§ GOAL:
From the listing that follows, output everything exactly except the pictures.

>> START

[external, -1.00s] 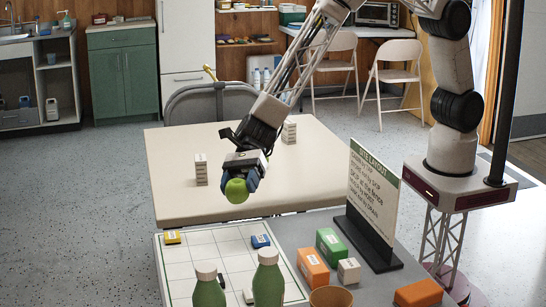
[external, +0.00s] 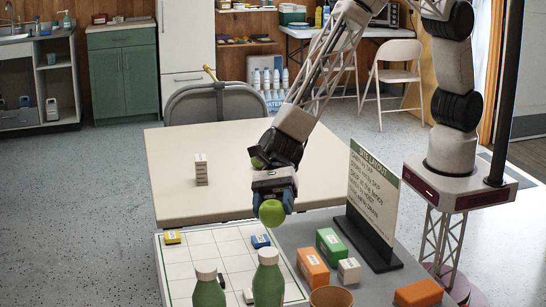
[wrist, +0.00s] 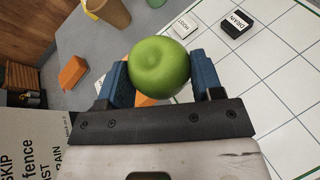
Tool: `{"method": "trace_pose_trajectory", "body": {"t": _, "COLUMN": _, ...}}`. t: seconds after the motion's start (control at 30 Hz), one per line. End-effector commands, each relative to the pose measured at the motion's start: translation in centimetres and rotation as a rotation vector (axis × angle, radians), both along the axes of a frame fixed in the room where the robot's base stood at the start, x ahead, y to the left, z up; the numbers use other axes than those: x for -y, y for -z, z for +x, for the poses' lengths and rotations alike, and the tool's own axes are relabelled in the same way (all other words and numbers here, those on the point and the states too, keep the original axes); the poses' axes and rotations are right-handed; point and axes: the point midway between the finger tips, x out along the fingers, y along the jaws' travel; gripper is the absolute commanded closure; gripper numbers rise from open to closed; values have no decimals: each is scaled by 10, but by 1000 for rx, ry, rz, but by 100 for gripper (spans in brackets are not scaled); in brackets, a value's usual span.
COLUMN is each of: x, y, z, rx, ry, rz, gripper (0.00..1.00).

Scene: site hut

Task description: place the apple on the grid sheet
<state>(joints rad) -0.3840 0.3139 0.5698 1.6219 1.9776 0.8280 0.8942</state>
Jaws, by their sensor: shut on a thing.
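My gripper (external: 272,205) is shut on a green apple (external: 270,213) and holds it in the air near the far right corner of the grid sheet. In the wrist view the apple (wrist: 159,66) sits between the two blue fingers of my gripper (wrist: 160,75). The white grid sheet (external: 205,257) lies on the near grey table, with a yellow block (external: 172,238) and a blue block (external: 260,241) near its far edge. The sheet also fills the right of the wrist view (wrist: 255,100).
Two green bottles (external: 209,288) stand at the sheet's near side. An orange block (external: 313,269), a green block (external: 329,243), a white block (external: 349,270) and a brown cup (external: 330,297) stand right of it. A sign (external: 372,195) stands upright behind them.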

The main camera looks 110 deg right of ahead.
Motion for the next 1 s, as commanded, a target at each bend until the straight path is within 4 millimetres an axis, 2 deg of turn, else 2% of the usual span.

>> END

§ ANSWER TO THIS PROBLEM:
[external, -1.00s] 
[external, +0.00s] 
[wrist, +0.00s] 
Tool: `{"method": "trace_pose_trajectory", "body": {"t": _, "COLUMN": _, ...}}`. t: seconds after the motion's start (control at 30 Hz), one per line. End-effector commands, each relative to the pose measured at the motion's start: translation in centimetres and rotation as a rotation vector (axis × angle, radians), both along the axes of a frame fixed in the room where the robot's base stood at the start, x ahead, y to the left, z up; the numbers use other axes than those: x for -y, y for -z, z for +x, for the poses' lengths and rotations alike, and the tool's own axes are relabelled in the same way (all other words and numbers here, those on the point and the states too, keep the original axes); the poses' axes and rotations are right-handed; point and axes: the point midway between the finger tips, x out along the fingers, y along the jaws' travel; gripper is the absolute commanded closure; gripper numbers rise from open to closed; values have no decimals: each is scaled by 10, but by 1000 for rx, ry, rz, but by 100 for gripper (spans in brackets are not scaled); in brackets, a value's usual span.
COLUMN is each of: x, y, z, rx, ry, rz, gripper (0.00..1.00).

Scene: site hut

Task description: place the apple on the grid sheet
<state>(joints rad) -0.3840 0.3139 0.5698 1.6219 1.9776 0.8280 0.8942</state>
Jaws, by their sensor: shut on a thing.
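My gripper (external: 272,205) is shut on a green apple (external: 270,213) and holds it in the air near the far right corner of the grid sheet. In the wrist view the apple (wrist: 159,66) sits between the two blue fingers of my gripper (wrist: 160,75). The white grid sheet (external: 205,257) lies on the near grey table, with a yellow block (external: 172,238) and a blue block (external: 260,241) near its far edge. The sheet also fills the right of the wrist view (wrist: 255,100).
Two green bottles (external: 209,288) stand at the sheet's near side. An orange block (external: 313,269), a green block (external: 329,243), a white block (external: 349,270) and a brown cup (external: 330,297) stand right of it. A sign (external: 372,195) stands upright behind them.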

The main camera looks 110 deg right of ahead.
Motion for the next 1 s, as commanded, a target at each bend until the straight path is within 4 millimetres an axis, 2 deg of turn, else 2% of the usual span.

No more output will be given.